**Problem statement**
From the records below, give the number of lines that contain the string "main", without any other text.

## begin Entries provided

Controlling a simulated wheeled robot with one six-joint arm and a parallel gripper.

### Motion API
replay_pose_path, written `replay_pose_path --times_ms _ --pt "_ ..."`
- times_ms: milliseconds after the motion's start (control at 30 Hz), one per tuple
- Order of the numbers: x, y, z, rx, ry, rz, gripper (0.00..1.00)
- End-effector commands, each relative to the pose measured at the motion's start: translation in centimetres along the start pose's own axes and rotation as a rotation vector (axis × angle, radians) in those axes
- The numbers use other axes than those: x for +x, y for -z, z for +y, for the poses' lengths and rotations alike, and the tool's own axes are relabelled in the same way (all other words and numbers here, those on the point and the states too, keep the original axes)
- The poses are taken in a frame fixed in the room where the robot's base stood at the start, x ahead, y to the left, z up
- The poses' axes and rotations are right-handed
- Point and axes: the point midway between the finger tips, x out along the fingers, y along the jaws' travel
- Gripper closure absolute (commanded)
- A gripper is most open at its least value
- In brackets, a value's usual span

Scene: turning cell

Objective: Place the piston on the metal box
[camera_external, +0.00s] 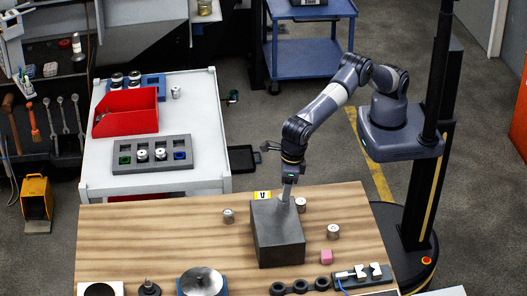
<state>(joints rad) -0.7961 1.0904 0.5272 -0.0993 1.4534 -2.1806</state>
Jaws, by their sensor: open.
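The metal box (278,225) is a dark grey block on the wooden table, near its middle. Small silver cylinders that look like pistons stand around it: one cylinder (228,216) to its left, another (333,232) to its right, and a third (300,204) at its far right corner. I cannot tell whether the third touches the box or which one is the task's piston. My gripper (286,195) points down over the far end of the box, just left of the third cylinder. It is open; its fingertips are small and any contact is unclear.
A round metal disc (202,281) sits front left. A white cart (205,120) with a red bin (125,112) stands behind. The table's left part is mostly clear.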

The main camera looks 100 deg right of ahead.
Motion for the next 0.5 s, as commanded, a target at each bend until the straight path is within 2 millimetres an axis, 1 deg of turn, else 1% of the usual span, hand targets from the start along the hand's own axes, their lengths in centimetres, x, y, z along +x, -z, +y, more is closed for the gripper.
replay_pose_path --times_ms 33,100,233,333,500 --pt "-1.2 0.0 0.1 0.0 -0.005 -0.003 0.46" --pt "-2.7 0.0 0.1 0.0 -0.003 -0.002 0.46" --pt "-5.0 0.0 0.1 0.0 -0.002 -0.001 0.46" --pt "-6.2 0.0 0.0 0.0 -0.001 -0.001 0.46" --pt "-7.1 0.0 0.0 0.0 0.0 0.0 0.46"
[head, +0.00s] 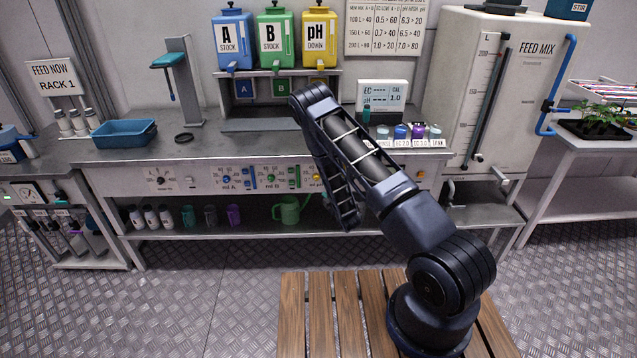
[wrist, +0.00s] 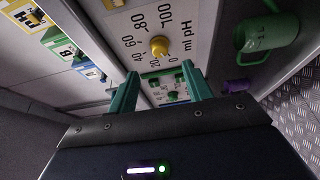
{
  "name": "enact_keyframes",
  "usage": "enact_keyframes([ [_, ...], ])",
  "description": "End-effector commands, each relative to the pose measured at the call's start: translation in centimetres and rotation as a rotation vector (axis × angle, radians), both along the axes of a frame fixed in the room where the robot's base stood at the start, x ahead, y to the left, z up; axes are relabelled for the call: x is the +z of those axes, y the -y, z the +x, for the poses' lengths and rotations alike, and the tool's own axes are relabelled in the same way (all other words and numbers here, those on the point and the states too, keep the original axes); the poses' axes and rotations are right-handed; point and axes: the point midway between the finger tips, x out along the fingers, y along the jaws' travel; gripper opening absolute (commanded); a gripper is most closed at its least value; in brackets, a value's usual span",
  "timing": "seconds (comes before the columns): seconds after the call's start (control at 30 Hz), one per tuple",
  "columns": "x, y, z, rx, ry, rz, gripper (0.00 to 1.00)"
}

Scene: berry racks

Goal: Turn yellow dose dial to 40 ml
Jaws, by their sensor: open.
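The yellow dose dial (wrist: 159,46) sits on a white panel marked "ml pH" with a scale up to 100. The panel appears turned in the wrist view. The dial's pointer is too small to read with certainty. My gripper (wrist: 160,86) is open, with its two green fingers apart and nothing held between them. The dial is ahead of the fingertips, a little beyond the gap, and untouched. In the head view a bit of the yellow dial (head: 317,177) shows on the bench's front panel beside my arm, which hides most of that panel and my gripper.
A green dial (wrist: 172,96) and its panel show between the fingers. A green jug (head: 290,210) stands on the lower shelf; it also shows in the wrist view (wrist: 268,40). A purple cup (head: 233,214) stands left of it. The bench top (head: 230,150) overhangs the dial panels.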

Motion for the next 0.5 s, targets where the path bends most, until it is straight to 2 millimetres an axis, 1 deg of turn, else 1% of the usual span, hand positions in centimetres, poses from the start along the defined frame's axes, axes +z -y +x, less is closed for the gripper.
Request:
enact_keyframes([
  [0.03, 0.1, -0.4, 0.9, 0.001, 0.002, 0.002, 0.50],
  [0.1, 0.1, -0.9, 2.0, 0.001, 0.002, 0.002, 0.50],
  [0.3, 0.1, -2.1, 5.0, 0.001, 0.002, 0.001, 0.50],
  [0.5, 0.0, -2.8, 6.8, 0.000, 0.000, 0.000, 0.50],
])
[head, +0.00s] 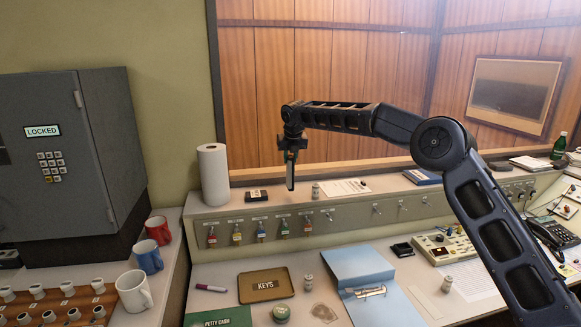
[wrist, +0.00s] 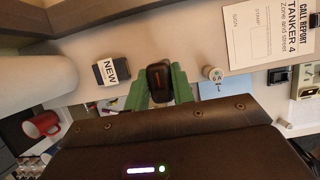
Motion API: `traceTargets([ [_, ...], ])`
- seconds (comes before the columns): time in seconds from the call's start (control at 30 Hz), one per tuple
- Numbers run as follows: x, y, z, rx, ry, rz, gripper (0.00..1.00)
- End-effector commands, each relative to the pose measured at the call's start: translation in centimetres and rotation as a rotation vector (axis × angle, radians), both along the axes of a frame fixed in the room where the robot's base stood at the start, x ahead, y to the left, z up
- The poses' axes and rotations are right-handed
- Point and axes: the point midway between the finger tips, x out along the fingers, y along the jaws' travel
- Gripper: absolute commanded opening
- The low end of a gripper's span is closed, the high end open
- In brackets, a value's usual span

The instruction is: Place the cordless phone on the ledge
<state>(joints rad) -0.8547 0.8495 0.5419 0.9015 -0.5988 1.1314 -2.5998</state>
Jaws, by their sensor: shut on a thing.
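My gripper (head: 292,146) is shut on the cordless phone (head: 290,178), a slim dark handset hanging upright below it. The phone's lower end is over the ledge (head: 360,198); I cannot tell whether it touches. In the wrist view, the green fingers (wrist: 159,88) grip the phone (wrist: 158,75) from both sides, and its dark end shows a small orange mark. The ledge is the pale shelf below the window, and it also shows in the wrist view (wrist: 165,35).
On the ledge stand a paper towel roll (head: 213,175), a small black box marked NEW (head: 256,195), a small jar (head: 316,190) and a call report sheet (head: 344,187). A blue book (head: 422,177) lies farther right. Key tags hang on the ledge's front. The ledge between box and jar is clear.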

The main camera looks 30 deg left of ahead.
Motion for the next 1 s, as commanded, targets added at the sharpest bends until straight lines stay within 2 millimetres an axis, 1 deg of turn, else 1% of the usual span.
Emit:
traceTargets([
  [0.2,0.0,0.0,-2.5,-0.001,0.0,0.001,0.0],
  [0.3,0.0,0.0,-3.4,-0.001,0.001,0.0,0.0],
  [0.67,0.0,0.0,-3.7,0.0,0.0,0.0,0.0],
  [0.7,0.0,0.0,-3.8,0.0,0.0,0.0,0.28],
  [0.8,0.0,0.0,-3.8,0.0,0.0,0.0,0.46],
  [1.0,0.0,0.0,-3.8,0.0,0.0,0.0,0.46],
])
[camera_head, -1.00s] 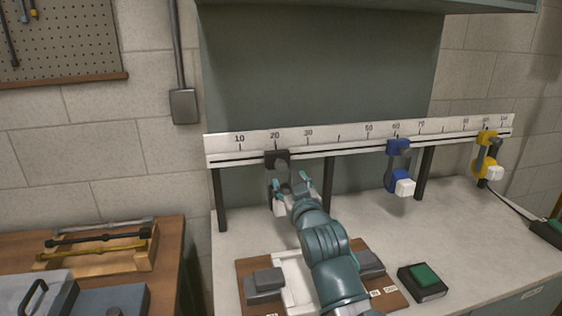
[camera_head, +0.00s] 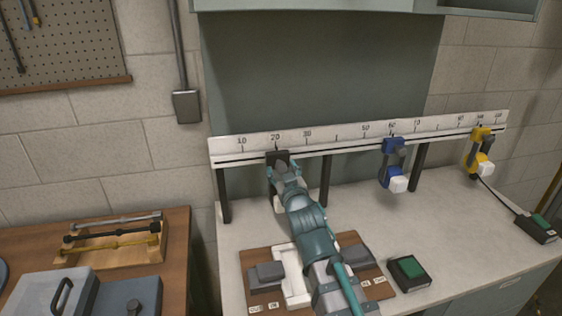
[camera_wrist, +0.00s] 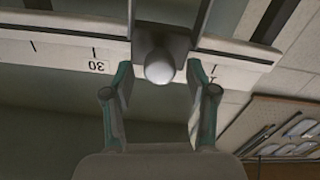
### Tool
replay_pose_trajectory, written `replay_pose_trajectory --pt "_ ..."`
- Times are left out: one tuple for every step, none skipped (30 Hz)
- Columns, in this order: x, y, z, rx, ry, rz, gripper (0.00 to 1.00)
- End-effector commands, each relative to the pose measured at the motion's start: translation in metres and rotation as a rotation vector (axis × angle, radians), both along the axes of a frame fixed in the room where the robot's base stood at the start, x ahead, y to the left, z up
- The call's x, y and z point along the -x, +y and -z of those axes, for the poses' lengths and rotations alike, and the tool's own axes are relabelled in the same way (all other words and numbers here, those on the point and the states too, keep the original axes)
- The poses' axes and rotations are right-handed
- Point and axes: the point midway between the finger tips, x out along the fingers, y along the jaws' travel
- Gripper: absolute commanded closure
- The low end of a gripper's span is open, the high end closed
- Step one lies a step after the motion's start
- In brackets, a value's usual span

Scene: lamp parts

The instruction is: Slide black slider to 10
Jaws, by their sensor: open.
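The black slider (camera_head: 275,157) sits on the white numbered rail (camera_head: 345,138), at about the 20 mark. In the wrist view, the dark slider block (camera_wrist: 172,42) carries a pale round knob (camera_wrist: 159,68). My gripper (camera_head: 284,165) is at the slider in the head view and hides its lower part. In the wrist view, my gripper (camera_wrist: 160,74) is open, with one teal finger on each side of the knob and gaps between. The rail's 30 label (camera_wrist: 99,67) appears upside down left of the slider.
A blue slider (camera_head: 395,147) and a yellow slider (camera_head: 480,135) hang further right on the rail. Dark posts hold up the rail. A green-button box (camera_head: 409,273) stands on the bench. The rail left of the black slider, towards 10, is clear.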

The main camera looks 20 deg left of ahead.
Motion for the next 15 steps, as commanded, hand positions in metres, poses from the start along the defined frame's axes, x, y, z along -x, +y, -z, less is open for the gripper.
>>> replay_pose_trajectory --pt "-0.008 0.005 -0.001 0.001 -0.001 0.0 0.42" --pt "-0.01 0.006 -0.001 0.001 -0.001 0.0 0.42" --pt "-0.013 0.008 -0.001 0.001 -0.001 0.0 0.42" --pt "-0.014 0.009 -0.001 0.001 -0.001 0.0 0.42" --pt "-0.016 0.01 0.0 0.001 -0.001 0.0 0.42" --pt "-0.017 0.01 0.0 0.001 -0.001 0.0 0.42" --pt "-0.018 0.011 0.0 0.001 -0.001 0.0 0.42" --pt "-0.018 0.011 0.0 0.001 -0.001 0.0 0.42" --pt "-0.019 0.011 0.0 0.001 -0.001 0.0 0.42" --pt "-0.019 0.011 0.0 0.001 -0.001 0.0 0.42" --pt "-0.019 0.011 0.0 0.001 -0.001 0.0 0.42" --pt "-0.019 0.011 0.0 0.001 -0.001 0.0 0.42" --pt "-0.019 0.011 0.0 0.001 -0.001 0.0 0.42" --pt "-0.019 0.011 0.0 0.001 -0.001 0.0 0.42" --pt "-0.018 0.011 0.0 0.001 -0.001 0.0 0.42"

## end Entries provided

**Output of the task**
3